Co i jak przechowywać w garażu?

Co i jak przechowywać w garażu?

Prawie wszyscy posiadający garaż właściciele aut, mogą pozwolić sobie na przechowanie opon we własnym wnętrzu, jednak i tacy kierowcy, którzy nie maja tej powierzchni, winni znać kilka podstawowych zasad przechowywania opon, ponieważ nigdy nie wiadomo, co może się w życiu przydarzyć. Czasem w najmniej odpowiednim momencie okazuje się, że i my musimy na jeden sezon przechować ogumienie i właśnie wtedy dochodzi do postawienia sobie pytania: jak zrobić to dobrze?

Przede wszystkim pierwsza zasada głosi, że sprzęt, jaki ma być umieszczony poza miejscem docelowym, czyli kołami, musi być bardzo dobrze oczyszczony. Za pomocą myjki ciśnieniowej można pozbyć się drobnych kamyków i innych zalegających w bieżniku nieczystości. Zabieg ten jest szczególnie ważny i bezwarunkowo należy o nim pamiętać, gdyż tylko czyste opony są zdatne do przechowywania. Kolejną kwestią jest zapewnienie odpowiedniego miejsca. Tak, jak już napisano, może to być piwnica lub strych, jednak konieczne jest zadbanie o to, by warunki tam panujące sprzyjały ogumieniu. Przechowywanie opon w miejscu wilgotnym, narażonym na promieniowanie słoneczne związane z promieniami ultrafioletowymi czy też we wciąż zmieniającej się temperaturze, może skończyć się fiaskiem i po sezonie okaże się, że jedyne co przyniosło, to rozczarowanie zepsutymi oponami. Aby uniknąć tych przykrych sytuacji, najlepiej jest zapewnić stałe warunki, takie jak temperatura utrzymująca się w granicach od minus pięciu do plus trzydziestu stopni Celsjusza i względnie stała wilgotność powietrza.
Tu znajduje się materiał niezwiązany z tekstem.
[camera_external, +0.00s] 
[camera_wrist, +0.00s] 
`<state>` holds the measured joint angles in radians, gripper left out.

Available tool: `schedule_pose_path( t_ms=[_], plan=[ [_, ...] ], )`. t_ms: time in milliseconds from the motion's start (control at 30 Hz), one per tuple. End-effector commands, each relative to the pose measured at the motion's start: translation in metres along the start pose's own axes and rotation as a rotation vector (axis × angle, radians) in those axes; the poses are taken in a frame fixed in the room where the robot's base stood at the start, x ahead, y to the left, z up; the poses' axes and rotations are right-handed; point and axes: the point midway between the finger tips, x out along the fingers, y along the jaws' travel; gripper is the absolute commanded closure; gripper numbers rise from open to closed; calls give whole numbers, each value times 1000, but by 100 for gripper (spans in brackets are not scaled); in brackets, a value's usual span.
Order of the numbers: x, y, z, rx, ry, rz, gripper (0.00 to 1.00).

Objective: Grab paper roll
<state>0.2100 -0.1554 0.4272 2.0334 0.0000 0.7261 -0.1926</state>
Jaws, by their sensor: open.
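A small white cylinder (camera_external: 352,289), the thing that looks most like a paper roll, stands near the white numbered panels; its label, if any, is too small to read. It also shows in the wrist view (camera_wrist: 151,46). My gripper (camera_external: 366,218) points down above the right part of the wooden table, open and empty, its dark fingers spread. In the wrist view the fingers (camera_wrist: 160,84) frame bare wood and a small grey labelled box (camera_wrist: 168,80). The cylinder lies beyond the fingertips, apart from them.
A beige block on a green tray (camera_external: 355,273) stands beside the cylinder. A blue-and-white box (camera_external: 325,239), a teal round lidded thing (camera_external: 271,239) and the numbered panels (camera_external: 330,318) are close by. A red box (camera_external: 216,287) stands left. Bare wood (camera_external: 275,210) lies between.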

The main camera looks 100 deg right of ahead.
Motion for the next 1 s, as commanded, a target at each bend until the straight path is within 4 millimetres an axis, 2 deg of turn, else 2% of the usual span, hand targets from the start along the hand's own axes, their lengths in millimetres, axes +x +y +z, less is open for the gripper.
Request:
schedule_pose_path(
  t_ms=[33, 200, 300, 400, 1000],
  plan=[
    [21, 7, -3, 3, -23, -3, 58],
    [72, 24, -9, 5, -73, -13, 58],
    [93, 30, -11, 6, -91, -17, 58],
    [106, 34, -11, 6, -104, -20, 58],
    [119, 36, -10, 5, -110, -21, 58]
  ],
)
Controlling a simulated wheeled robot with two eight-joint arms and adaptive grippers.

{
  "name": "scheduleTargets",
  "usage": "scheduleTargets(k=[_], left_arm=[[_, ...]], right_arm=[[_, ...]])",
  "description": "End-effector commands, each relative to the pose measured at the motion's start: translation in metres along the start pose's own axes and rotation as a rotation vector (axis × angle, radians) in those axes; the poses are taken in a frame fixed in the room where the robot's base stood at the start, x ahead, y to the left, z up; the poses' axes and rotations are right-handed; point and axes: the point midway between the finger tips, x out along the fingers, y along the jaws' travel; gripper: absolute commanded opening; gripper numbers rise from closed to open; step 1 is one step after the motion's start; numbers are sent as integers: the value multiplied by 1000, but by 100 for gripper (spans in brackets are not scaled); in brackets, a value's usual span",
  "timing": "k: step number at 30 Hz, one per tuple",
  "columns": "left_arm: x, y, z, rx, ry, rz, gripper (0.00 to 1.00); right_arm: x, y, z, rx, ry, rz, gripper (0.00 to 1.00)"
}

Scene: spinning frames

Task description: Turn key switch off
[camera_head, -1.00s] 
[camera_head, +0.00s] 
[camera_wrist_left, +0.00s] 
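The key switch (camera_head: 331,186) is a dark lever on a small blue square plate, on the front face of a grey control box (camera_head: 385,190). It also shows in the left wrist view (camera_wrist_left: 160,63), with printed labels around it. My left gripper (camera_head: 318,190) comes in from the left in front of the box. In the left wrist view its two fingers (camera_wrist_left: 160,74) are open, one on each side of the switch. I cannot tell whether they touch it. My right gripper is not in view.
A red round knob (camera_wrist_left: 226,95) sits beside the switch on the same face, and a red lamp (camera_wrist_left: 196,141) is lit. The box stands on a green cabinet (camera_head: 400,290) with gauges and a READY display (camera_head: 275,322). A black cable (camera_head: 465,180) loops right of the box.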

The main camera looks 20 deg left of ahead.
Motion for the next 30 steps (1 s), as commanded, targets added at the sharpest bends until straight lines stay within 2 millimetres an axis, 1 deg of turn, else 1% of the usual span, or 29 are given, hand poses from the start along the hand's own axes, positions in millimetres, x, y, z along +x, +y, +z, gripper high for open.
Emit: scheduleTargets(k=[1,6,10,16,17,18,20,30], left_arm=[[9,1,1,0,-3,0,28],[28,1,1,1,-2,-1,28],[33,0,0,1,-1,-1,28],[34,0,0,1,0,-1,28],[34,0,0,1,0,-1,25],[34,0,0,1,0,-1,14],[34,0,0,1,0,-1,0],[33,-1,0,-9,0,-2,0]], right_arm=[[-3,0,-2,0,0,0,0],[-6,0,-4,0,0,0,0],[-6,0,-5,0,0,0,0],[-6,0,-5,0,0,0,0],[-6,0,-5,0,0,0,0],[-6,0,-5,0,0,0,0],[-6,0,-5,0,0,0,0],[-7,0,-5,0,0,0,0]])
Dobrze jest, kiedy opony nie znajdują się blisko grzejników. Oprócz tego pamiętajmy o tym, aby przechowywać opony z dala od smarów i substancji żrących, częstokroć goszczących w garażach. Kiedy miejsce jest już wybrane wypada zastanowić się jak ułożyć nasze opony, aby po czasie ich odłożenia nie uległy deformacji. Na pewno nie należy zbyt dużej ilości opon przetrzymywać na jednym stosie, ponieważ, pod wpływem nacisku, mogą się one odkształcać. Jeśli jednak nie ma innego wyjścia, trzeba parokrotnie, co jakiś czas, odwracać stos i zamieniać miejsca, w których znajdują się poszczególne opony po to, aby żadna z nich nie była obciążona bardziej od pozostałych. Najlepiej jest przechowywać ogumienie w odpowiednich odstępach od siebie, ale niestety takimi warunkami mało kto dysponuje. Aby cały proces przechowywania sprzętu nie zakończył się małą katastrofą, warto samemu przemyśleć własną, najlepszą strategię, która w naszych prywatnych garażach czy strychach okaże się najodpowiedniejsza .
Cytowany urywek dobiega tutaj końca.